They can't get back the feeling that the end is so close because all those people that we're born in 1900 are so old. Their becoming less and less relavent to the rank and file and I think it's becoming easier for people to leave as well.
Stumbled on this while looking for info for another thread.
Apr 15, 1996 WT
Article - Increasing Incidence of Bad News
Heading - Escalation in Recent Years
So while it is true that bad news has been a fact of life throughout recorded history, recent decades of this 20th century give evidence that bad news is on the increase, indeed it is escalating rapidly.
Undoubtedly, war news has been the worst kind of bad news our present century has heard. The two greatest wars in history—aptly called World War I and World War II—certainly saw bad news reported on a horrendous scale. But that really has only been a fraction of the bad news this unhappy century has furnished.
Consider just a few headlines selected at random:
September 1, 1923: Quake razes Tokyo—300,000 dead; September 20, 1931: Crisis—Britain devalues the pound; June 25, 1950: North Korea marches into the South; October 26, 1956: Hungarians rise against Soviet rule; November 22, 1963: John Kennedy is shot dead in Dallas; August 21, 1968: Russian tanks roll in to crush the Prague uprising; September 12, 1970: Hijacked jets blown up in the desert; December 25, 1974: Cyclone Tracy flattens Darwin—66 die; April 17, 1975: Cambodia falls to Communist forces; November 18, 1978: Mass suicide in Guyana; October 31, 1984: Mrs.
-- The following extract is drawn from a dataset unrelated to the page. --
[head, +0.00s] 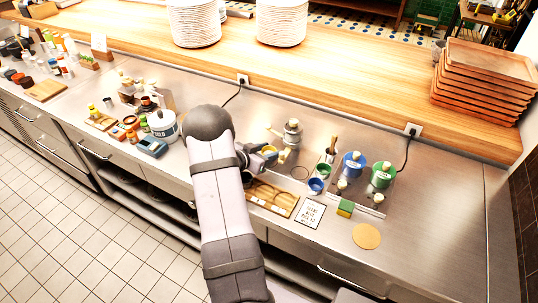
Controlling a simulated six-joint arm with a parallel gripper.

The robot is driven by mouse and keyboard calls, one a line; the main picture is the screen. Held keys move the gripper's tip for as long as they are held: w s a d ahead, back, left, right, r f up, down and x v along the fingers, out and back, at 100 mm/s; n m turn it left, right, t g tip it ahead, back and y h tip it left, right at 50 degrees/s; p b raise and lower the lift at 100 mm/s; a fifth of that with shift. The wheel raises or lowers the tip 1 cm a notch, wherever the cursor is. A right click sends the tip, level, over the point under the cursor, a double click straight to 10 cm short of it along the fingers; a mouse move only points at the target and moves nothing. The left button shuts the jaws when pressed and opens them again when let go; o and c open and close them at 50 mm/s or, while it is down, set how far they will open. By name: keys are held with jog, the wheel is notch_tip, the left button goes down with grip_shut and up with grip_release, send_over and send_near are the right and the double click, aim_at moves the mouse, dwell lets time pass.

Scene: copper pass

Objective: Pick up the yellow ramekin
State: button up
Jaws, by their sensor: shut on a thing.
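My gripper (265,160) is beyond my forearm, over the steel counter behind the wooden tray. It is small in the head view and partly hidden by my arm. A small yellow piece, which looks like the yellow ramekin (269,149), shows at the jaws, and my gripper is shut on it. I cannot tell how far it is above the counter. A blue ramekin (315,186) and a green ramekin (323,170) stand to the right.
The wooden compartment tray (284,209) lies in front of my gripper. A metal pot or grinder (292,134) stands close behind it. Blue (354,164) and green (383,175) canisters, a printed card (310,212) and a sponge (345,208) are right.

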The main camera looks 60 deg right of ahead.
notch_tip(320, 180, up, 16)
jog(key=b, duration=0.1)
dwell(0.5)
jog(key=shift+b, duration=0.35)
Gandhi shot dead; January 28, 1986: Space shuttle explodes on takeoff; April 26, 1986: Soviet reactor is on fire; October 19, 1987: Bottom falls out of the stock market; March 25, 1989: Alaska hit by oil spill; June 4, 1989: Troops massacre protesters in Tiananmen Square.Yes, history shows that bad news has always been plentiful, while good news has been comparatively scarce. As bad news has escalated in recent decades, good news has diminished as each year goes by.
Why should this be? Will it always be so?
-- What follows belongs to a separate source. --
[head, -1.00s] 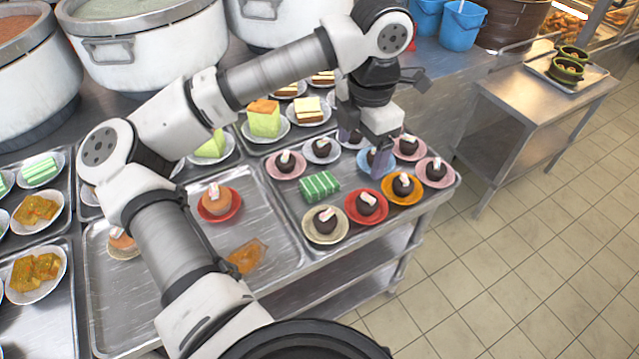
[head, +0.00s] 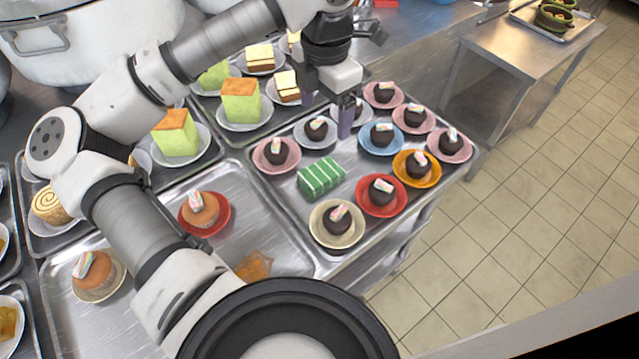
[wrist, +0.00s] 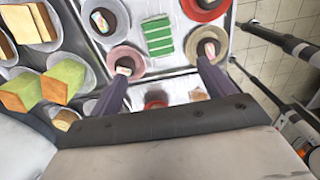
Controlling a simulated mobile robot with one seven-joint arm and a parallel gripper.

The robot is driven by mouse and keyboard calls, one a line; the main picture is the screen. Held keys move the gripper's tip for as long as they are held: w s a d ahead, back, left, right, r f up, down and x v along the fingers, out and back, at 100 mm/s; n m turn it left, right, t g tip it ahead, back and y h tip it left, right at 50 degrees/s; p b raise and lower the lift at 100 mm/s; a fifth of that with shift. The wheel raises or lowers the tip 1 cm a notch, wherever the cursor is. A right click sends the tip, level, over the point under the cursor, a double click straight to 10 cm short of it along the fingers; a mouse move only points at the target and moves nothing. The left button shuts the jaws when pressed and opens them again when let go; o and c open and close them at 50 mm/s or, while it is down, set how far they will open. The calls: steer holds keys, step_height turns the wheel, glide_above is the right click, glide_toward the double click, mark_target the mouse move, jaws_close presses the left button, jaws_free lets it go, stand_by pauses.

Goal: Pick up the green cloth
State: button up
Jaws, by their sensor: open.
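The green cloth (head: 321,178) is a small folded piece with white stripes. It lies flat on the tray of chocolate cakes, at its left side, with bare tray around it. It also shows in the wrist view (wrist: 158,36), near the top middle. My gripper (head: 327,106) is open and empty. It is above the back of that tray, behind the cloth and apart from it. In the wrist view my two fingers (wrist: 162,84) point toward the tray, and the cloth lies beyond their tips, between their lines.
Several chocolate cakes on coloured plates, such as a red plate (head: 381,201) and a cream plate (head: 337,232), stand close around the cloth. A tray (head: 262,222) with orange cakes is to the left. Green cakes (head: 241,101) stand behind. Tiled floor (head: 530,200) is open at right.

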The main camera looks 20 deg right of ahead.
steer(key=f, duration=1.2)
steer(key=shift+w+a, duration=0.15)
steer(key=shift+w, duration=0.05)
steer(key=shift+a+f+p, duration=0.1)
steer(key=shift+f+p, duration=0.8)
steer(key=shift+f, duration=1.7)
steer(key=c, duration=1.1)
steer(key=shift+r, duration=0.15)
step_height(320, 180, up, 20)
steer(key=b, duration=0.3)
The next article will address these two questions.
When all of the factors that indicate increase / decrease of civilization are not just observable, but readily searchable, it is impossible to get away with trying to exploit the Bad News Everywhere card as they did in the past.
(That having been said, many of those references in 1996 are very lame by most people's standards - eg. 1931: Crisis—Britain devalues the pound - SERIOUSLY?.)